# Task instructions
Restate each line word for word. Leave out every picture.

# Recorded data
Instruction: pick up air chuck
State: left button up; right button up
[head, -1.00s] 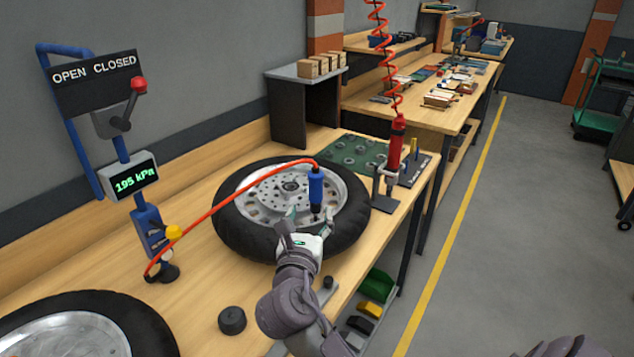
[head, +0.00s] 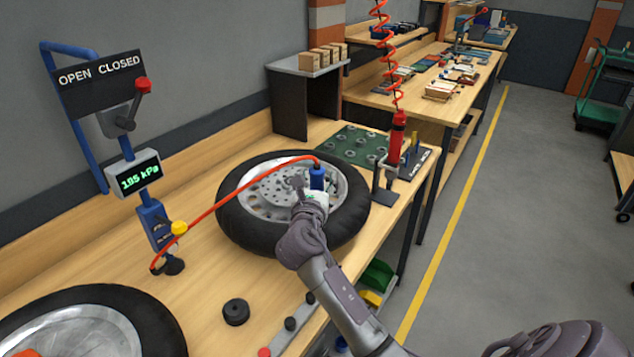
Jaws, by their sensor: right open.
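The air chuck (head: 317,176) is a blue, upright handle at the hub of the nearer whole wheel (head: 240,222), with a red hose (head: 232,188) running from its top to the gauge post. Its lower part is hidden behind my right gripper (head: 311,191). That gripper is open, with its fingers right at the chuck; I cannot tell whether they touch it. My left gripper is not in view.
The gauge post with a kPa display (head: 139,179) and a red-knobbed lever (head: 142,86) stands at left. Another wheel (head: 150,325) lies at the lower left. A red tool (head: 396,140) stands in a holder on the right. A black puck (head: 236,312) lies on the bench.

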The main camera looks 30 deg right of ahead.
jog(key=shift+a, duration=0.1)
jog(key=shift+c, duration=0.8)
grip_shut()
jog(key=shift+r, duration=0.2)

# Exercise result
Instruction: pick up air chuck
State: left button up; right button up
[head, -1.00s] 
[head, +0.00s] 
Jaws, by their sensor: right open.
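The air chuck (head: 317,176) is a blue, upright handle at the hub of the nearer whole wheel (head: 240,222), with a red hose (head: 232,188) running from its top to the gauge post. Its lower part is hidden behind my right gripper (head: 311,191). That gripper is open, with its fingers right at the chuck; I cannot tell whether they touch it. My left gripper is not in view.
The gauge post with a kPa display (head: 139,179) and a red-knobbed lever (head: 142,86) stands at left. Another wheel (head: 150,325) lies at the lower left. A red tool (head: 396,140) stands in a holder on the right. A black puck (head: 236,312) lies on the bench.

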The main camera looks 30 deg right of ahead.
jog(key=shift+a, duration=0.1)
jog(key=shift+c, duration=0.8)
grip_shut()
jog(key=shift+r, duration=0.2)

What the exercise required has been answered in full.